The Oregon Supreme Court took the case on appeal and decided that Measure 8 was unconstitutional. Then-Supreme Court Justice George Van Hoomissen wrote the majority opinion, which was cheered by public employees.
“Once offered and accepted, a pension promise made by the state is not a mirage (something seen in the distance that disappears before the employee reaches retirement),” the opinion reads, in part. “A contrary holding would serve notice on any person who might consider embarking on a career in public service that the state’s promises could well prove to be worthless.”
While Van Hoomissen wrote for the majority, the court was sharply divided. In a stinging dissent joined by two other justices, then-Justice W. Michael Gillette described the majority opinion as “novel” and said it amounted to “an inappropriate use of the judicial power.”
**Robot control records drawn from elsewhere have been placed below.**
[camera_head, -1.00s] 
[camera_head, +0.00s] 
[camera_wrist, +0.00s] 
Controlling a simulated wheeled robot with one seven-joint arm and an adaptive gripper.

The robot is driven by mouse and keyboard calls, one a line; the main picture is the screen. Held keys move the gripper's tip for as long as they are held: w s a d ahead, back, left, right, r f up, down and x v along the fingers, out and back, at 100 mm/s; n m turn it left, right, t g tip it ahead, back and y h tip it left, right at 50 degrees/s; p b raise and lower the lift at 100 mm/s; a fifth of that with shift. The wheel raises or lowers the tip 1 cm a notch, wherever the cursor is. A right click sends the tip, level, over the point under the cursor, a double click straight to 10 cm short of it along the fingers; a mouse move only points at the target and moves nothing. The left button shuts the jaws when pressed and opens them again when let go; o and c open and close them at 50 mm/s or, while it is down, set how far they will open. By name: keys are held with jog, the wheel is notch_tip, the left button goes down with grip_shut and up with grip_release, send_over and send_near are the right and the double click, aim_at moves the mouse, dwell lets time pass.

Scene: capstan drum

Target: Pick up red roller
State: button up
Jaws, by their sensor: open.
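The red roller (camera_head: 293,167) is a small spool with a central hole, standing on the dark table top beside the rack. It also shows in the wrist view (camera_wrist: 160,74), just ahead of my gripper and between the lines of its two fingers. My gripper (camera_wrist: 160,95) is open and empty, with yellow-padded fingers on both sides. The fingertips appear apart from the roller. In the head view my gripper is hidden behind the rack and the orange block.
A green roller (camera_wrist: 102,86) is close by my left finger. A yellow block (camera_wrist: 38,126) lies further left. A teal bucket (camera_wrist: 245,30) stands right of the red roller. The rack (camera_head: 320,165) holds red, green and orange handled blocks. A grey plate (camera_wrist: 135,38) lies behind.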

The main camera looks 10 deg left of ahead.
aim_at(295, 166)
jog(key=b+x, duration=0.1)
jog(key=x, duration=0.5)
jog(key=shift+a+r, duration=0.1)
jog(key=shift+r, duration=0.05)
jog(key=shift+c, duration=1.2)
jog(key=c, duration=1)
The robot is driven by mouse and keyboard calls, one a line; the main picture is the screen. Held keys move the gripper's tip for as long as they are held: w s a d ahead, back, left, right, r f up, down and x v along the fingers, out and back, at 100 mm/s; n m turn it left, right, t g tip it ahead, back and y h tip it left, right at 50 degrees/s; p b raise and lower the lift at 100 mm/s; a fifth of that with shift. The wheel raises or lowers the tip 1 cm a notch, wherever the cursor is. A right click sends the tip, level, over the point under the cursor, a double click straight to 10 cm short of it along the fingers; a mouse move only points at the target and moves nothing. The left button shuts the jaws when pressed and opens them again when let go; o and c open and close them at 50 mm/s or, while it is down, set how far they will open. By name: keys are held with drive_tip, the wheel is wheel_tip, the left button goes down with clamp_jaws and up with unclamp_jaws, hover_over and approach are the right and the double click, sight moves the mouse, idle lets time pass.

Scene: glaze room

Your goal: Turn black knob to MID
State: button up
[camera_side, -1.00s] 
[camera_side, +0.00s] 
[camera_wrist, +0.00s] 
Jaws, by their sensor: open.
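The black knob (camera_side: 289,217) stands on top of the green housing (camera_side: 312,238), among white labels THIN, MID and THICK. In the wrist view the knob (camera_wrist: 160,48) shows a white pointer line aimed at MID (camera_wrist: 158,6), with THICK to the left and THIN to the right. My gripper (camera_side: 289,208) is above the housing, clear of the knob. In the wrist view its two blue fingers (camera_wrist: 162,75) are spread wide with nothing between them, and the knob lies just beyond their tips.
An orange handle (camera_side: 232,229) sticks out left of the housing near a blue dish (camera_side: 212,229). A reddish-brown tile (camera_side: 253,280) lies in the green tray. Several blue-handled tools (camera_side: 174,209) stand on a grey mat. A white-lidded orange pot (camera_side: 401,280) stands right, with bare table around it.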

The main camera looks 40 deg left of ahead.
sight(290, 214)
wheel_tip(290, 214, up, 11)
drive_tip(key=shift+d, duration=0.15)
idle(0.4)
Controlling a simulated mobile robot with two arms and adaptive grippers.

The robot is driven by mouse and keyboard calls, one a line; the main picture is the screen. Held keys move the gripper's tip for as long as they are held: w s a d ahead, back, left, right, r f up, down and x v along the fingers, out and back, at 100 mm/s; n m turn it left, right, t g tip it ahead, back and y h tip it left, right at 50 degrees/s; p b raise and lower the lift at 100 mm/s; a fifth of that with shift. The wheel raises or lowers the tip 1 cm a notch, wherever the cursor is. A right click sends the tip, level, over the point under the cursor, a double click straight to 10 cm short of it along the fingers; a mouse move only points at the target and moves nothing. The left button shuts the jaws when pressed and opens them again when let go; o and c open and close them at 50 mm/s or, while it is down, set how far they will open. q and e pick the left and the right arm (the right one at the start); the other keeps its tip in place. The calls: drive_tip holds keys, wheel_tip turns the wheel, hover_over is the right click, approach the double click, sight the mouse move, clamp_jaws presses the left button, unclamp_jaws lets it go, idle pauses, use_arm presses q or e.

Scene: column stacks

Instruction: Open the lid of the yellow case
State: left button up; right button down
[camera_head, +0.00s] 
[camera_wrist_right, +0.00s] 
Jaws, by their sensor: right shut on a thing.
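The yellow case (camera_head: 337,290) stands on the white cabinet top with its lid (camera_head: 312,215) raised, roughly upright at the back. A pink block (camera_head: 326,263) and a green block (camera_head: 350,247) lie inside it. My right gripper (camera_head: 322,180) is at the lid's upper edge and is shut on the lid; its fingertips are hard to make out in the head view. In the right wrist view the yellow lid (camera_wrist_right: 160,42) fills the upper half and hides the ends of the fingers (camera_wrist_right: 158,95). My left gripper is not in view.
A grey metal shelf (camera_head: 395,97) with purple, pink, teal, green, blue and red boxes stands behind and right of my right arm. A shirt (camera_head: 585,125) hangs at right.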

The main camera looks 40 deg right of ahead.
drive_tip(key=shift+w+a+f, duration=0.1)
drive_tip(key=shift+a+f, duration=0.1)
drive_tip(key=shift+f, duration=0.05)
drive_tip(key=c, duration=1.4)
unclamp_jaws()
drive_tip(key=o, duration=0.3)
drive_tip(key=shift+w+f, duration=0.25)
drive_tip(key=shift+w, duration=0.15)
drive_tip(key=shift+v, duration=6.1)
Wrote Gillette: “The lead opinion suffers, not from any want of good will or of diligence, but from a temporary loss of perspective, apparently due to the subject matter — pensions — that we are addressing. I cannot join it.”
Nevertheless, he and other retired Oregon judges benefited from the Oregon State Police Officers ruling.
Van Hoomissen retired Jan. 1, 2001 with a final year salary of $109,647. According to PERS records, he collects $6,824.78 a month — about $82,000 a year — in benefit payments earned during his 27 years as a judge and 13 previous years as a legislator and district attorney.
Re’s case in the Court of Appeals directly tackles the matter of judges’ conflict of interest. But here’s the kicker: It’s going to be decided by judges who are PERS members. Re sought to disqualify such judges from hearing the case, arguing “the judges of this Court are directly interested in this proceeding because Petitioner’s prevailing will necessarily reduce the judges’ retirement benefits.”
In a two-sentence order, the Court of Appeals rejected Re’s argument.
Writing for the court, presiding judge Robert Wollheim said, “The court has considered the petitioner’s motion and orders that it is denied.”